## Exercise requirements
Read the entries below and pull out each line with the string "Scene".

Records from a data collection
####

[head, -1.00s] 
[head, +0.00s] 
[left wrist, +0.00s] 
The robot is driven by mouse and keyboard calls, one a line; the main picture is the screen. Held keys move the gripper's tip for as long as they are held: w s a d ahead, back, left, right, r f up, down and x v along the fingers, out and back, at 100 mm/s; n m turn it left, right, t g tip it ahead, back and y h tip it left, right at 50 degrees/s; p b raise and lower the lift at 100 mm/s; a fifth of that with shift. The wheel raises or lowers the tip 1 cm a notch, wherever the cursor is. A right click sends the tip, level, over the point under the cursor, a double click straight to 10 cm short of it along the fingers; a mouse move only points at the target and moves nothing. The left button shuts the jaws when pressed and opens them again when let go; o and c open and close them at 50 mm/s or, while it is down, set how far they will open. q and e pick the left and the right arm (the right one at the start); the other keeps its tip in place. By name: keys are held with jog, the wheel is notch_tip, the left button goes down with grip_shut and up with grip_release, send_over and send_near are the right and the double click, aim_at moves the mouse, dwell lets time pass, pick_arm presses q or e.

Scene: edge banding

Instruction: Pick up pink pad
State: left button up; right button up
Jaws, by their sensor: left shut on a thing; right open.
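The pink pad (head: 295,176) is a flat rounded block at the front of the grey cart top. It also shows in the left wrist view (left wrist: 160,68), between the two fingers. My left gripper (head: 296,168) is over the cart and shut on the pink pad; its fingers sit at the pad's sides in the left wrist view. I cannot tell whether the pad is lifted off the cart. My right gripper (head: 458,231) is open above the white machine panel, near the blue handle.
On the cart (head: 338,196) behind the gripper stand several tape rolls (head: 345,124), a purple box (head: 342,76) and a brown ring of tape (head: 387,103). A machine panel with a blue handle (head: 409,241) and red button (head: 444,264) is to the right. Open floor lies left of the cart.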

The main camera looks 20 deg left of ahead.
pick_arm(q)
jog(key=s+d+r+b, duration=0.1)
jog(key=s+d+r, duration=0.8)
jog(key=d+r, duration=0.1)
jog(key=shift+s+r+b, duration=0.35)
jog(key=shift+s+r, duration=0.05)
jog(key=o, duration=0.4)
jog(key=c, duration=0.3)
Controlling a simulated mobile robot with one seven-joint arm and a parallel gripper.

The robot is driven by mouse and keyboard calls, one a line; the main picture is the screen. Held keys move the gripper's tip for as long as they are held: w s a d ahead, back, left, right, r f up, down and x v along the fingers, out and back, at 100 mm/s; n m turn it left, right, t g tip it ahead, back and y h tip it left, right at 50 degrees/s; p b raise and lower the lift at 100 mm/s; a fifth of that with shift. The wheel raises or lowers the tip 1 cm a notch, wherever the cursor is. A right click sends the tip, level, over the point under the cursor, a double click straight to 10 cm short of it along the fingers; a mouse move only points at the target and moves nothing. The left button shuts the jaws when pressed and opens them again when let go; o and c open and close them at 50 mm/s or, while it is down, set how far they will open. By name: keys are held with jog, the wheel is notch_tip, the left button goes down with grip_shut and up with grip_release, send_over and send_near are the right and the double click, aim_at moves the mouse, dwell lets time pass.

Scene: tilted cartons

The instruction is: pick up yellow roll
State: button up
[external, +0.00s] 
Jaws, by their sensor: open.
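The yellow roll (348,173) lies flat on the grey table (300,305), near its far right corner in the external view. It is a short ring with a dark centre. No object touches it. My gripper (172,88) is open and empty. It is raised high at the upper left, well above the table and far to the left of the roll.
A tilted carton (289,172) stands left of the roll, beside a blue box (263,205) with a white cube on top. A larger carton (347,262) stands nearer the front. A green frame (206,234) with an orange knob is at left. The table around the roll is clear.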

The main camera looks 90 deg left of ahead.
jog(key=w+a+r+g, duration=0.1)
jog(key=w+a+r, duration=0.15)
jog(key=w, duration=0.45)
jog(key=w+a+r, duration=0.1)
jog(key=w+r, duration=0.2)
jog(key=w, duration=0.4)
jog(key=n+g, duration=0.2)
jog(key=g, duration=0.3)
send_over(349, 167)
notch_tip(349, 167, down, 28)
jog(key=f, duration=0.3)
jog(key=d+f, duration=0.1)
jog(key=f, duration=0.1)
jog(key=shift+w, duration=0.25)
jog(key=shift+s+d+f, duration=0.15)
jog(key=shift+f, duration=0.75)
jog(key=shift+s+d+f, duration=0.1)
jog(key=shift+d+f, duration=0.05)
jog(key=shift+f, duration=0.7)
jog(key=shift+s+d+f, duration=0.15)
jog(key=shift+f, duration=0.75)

####

## Right answer
Scene: edge banding
Scene: tilted cartons

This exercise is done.